| EXERCISE DETAILS |
Retype only what runs from the first line of the records to the line with "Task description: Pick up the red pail", inclusive, and no pictures.
:::
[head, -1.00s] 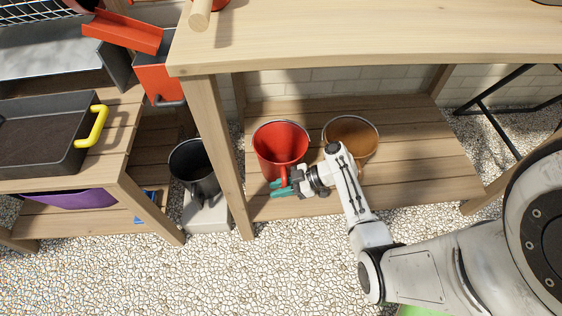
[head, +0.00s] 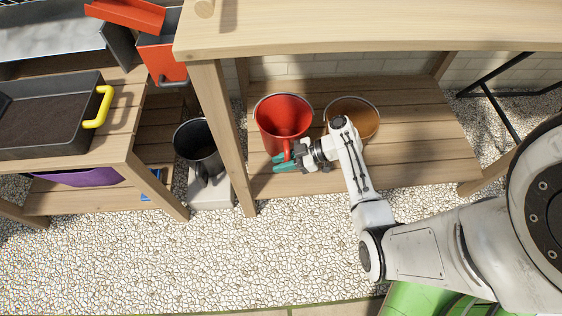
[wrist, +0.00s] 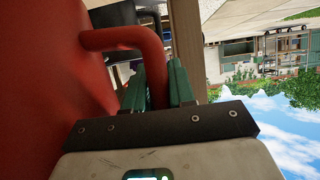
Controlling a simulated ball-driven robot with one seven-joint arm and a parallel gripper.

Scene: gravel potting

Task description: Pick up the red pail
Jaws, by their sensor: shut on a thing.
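The red pail (head: 284,112) stands upright on the lower wooden shelf (head: 400,165) under the table in the head view. A red handle sticks out from its near side. My gripper (head: 284,163) is at that handle, coming from the right. In the wrist view the pail's red wall (wrist: 50,70) fills the left side, and its curved handle (wrist: 135,38) runs down between the green fingers of my gripper (wrist: 160,85). The fingers are shut on the handle. The pail's base is partly hidden behind the gripper in the head view.
A brown pail (head: 352,112) stands close to the right of the red one, partly behind my arm. A wooden table leg (head: 225,140) rises to the left. A black bucket (head: 198,148) stands beyond it on a pale block (head: 208,192). The tabletop (head: 380,25) overhangs the shelf.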

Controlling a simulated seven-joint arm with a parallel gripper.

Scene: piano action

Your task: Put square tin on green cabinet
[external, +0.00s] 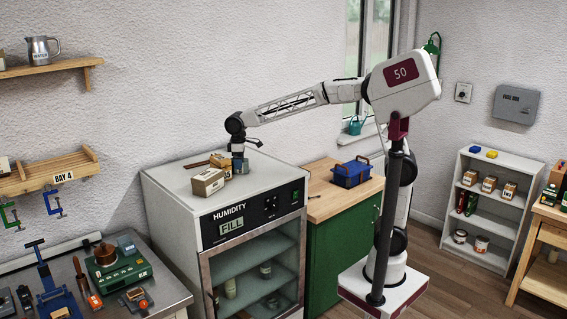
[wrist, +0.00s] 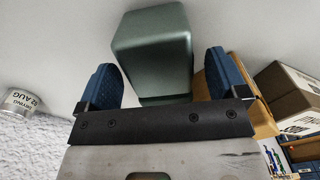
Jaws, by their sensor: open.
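The square tin (wrist: 152,45) is dark grey-green with rounded edges. In the wrist view it stands between and just beyond the blue finger pads of my gripper (wrist: 160,88), which is open; I cannot tell if either pad touches it. In the external view my gripper (external: 239,163) points down at the top of the white humidity cabinet (external: 255,176), and the tin cannot be made out clearly there. The green cabinet (external: 343,240) stands to the right of the humidity cabinet, with a wooden top (external: 318,196).
Cardboard boxes (external: 207,182) sit close left of my gripper; they also show in the wrist view (wrist: 290,95). A round labelled can (wrist: 22,101) is at the wrist view's left.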

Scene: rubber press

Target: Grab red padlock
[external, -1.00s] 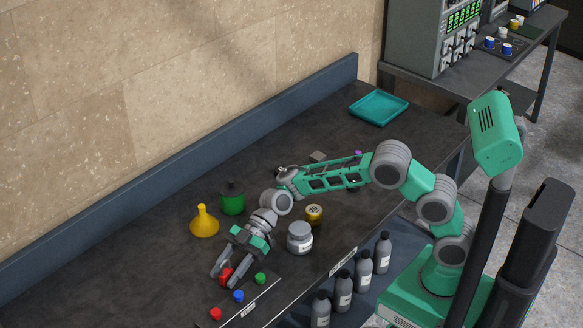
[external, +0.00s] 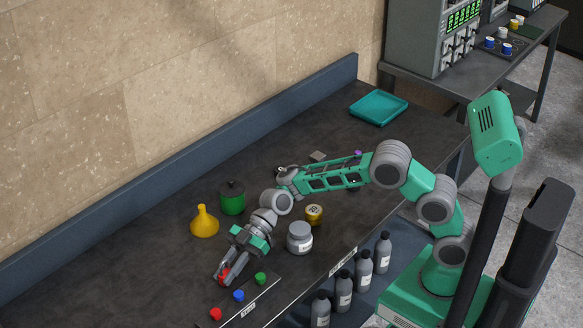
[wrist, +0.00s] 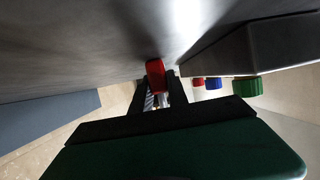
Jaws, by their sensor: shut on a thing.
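The red padlock (external: 224,273) is at the front left of the dark workbench, partly hidden by my fingers in the external view. In the wrist view the red padlock (wrist: 156,75) shows its red body between and just beyond my fingertips. My gripper (external: 225,275) is low over the bench and shut on the padlock, one finger on each side of it. The gripper also shows in the wrist view (wrist: 158,92). I cannot tell whether the padlock still touches the bench.
Red (external: 216,313), blue (external: 239,295) and green (external: 260,278) buttons line the front edge beside my gripper. A yellow funnel (external: 204,222), green pot (external: 232,200), grey jar (external: 300,239) and gold-coloured object (external: 314,215) stand nearby. A teal tray (external: 378,107) lies far back. The left bench is clear.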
:::
| FULL OUTPUT |
[head, -1.00s] 
[head, +0.00s] 
[wrist, +0.00s] 
Controlling a simulated ball-driven robot with one seven-joint arm and a parallel gripper.

Scene: gravel potting

Task description: Pick up the red pail

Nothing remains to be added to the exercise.